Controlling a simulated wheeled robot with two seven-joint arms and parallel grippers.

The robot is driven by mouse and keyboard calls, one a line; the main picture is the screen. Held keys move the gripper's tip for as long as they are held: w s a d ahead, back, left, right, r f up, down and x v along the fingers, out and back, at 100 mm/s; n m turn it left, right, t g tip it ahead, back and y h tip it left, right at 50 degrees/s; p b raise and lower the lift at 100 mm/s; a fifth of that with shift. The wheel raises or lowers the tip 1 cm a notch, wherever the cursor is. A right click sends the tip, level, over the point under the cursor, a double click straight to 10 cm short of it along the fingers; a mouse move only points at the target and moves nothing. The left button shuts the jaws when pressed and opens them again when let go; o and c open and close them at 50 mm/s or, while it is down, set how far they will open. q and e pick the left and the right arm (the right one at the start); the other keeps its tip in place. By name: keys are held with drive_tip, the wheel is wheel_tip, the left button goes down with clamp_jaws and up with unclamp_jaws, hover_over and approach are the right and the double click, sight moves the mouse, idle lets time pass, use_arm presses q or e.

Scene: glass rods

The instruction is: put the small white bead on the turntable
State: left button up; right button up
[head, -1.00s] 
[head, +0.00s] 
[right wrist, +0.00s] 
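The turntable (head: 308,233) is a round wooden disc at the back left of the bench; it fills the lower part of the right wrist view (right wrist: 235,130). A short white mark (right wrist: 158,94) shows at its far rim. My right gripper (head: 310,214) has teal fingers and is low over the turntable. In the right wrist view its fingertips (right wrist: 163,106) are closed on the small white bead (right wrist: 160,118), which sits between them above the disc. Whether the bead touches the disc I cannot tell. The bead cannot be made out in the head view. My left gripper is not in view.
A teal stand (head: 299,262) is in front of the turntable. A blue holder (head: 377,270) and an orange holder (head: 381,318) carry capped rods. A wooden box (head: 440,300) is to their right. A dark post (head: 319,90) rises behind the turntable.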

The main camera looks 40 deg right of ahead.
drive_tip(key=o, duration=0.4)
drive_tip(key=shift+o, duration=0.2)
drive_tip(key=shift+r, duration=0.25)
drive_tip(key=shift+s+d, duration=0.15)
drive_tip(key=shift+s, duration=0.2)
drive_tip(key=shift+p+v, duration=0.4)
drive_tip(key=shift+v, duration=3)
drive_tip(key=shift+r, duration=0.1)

• [WHAT THE TASK ASKS]
Reproduce the complete set of lines precisely as supplied.

• [WORKED ANSWER]
Controlling a simulated wheeled robot with two seven-joint arms and parallel grippers.

The robot is driven by mouse and keyboard calls, one a line; the main picture is the screen. Held keys move the gripper's tip for as long as they are held: w s a d ahead, back, left, right, r f up, down and x v along the fingers, out and back, at 100 mm/s; n m turn it left, right, t g tip it ahead, back and y h tip it left, right at 50 degrees/s; p b raise and lower the lift at 100 mm/s; a fifth of that with shift. The wheel raises or lowers the tip 1 cm a notch, wherever the cursor is. A right click sends the tip, level, over the point under the cursor, a double click straight to 10 cm short of it along the fingers; a mouse move only points at the target and moves nothing. The left button shuts the jaws when pressed and opens them again when let go; o and c open and close them at 50 mm/s or, while it is down, set how far they will open. q and e pick the left and the right arm (the right one at the start); the other keeps its tip in place. By name: keys are held with drive_tip, the wheel is wheel_tip, the left button goes down with clamp_jaws and up with unclamp_jaws, hover_over and approach are the right and the double click, sight moves the mouse, idle lets time pass, use_arm presses q or e.

Scene: glass rods

The instruction is: put the small white bead on the turntable
State: left button up; right button up
[head, -1.00s] 
[head, +0.00s] 
[right wrist, +0.00s] 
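The turntable (head: 308,233) is a round wooden disc at the back left of the bench; it fills the lower part of the right wrist view (right wrist: 235,130). A short white mark (right wrist: 158,94) shows at its far rim. My right gripper (head: 310,214) has teal fingers and is low over the turntable. In the right wrist view its fingertips (right wrist: 163,106) are closed on the small white bead (right wrist: 160,118), which sits between them above the disc. Whether the bead touches the disc I cannot tell. The bead cannot be made out in the head view. My left gripper is not in view.
A teal stand (head: 299,262) is in front of the turntable. A blue holder (head: 377,270) and an orange holder (head: 381,318) carry capped rods. A wooden box (head: 440,300) is to their right. A dark post (head: 319,90) rises behind the turntable.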

The main camera looks 40 deg right of ahead.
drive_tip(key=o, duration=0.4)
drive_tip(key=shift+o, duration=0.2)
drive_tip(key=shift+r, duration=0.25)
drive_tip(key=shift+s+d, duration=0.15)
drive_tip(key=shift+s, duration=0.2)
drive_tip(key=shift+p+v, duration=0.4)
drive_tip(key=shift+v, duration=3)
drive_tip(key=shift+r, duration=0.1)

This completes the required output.